If you’re looking for a book that recounts all of Tyus’s stats and competitive record, this is not that book. She set or tied the 100m WR 4 times, the first coming at the Tokyo Olympics in ’64 equaling legendary Wilma Rudolph’s 11.2 from ’61. Her final WR came at the altitude-aided Mexico Games, the first legal 11-flat (hand-timed). For auto timing, she’s in the books 3 times, her Mexico win worth 11.08. Times and records and other honors meant little to Tyus and she glosses over them. What mattered was winning her races, especially at the Olympics.

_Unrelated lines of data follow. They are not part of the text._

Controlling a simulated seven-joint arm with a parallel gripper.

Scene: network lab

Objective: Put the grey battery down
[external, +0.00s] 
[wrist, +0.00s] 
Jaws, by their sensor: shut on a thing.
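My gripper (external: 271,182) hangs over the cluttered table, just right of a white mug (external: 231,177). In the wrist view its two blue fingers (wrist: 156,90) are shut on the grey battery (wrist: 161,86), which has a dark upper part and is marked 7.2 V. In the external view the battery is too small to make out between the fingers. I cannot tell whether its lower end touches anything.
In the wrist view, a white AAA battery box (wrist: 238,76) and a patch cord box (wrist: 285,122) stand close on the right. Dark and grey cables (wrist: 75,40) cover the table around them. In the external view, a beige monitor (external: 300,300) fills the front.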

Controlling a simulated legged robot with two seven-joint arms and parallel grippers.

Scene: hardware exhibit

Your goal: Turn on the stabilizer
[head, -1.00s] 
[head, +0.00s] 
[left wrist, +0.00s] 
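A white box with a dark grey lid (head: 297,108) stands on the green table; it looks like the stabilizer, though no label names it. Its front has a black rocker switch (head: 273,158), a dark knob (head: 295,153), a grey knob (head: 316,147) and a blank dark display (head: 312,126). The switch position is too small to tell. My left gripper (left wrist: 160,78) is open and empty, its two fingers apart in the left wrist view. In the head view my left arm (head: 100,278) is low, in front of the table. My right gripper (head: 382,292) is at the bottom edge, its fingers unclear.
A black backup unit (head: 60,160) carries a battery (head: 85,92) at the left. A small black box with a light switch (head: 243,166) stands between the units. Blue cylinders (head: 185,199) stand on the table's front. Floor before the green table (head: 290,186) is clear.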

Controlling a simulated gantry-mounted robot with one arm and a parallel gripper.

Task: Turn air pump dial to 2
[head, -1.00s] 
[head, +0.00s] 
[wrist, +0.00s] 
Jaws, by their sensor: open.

For 44 years Ed Temple coached the Tennessee State Tigerbelles, and produced a high percentage of America’s female Olympic medalists: Tyus, Rudolph, Edith McGuire, Madeline Manning, Kathy McMillan, and others. He was not just a coach; he was certainly a father figure to many of the girls, guiding them through their college and track careers into young adulthood. Tyus’s own father died when she was a teenager—a loss that took her many years to get over—and Temple’s influence and enduring presence in her life gets full credit.

In terms of reward, things are a bit different a half-century after Tyus ruled women’s sprinting, especially now that U.S. women often win more international medals than the men’s team. Flojo, JJK, Allyson Felix, Sanya Richards-Ross, and now Sydney McLaughlin—a number of African American women track stars have received considerable attention in recent years. And of course, there is monetary reward now—something not accessible to the stars of the amateur era.

But in general women’s track is still well under the radar, according to Tyus and her co-author Elizabeth Terzakis. The second half of the book deals mainly with the need for greater opportunities for black female athletes, not just track, but all sports, and for women athletes in general. Tyus was an early backer and activist with the Women’s Sports Foundation.

Tigerbelle tells a story of a great athlete in an unappreciated sport, a sport that, despite the money, is still undervalued and deserving of greater reward and recognition.

Tigerbelle: The Wyomia Tyus Story, by Wyomia Tyus & Elizabeth Terzakis. Paperbound. Akashic Books. $12.25 from Amazon.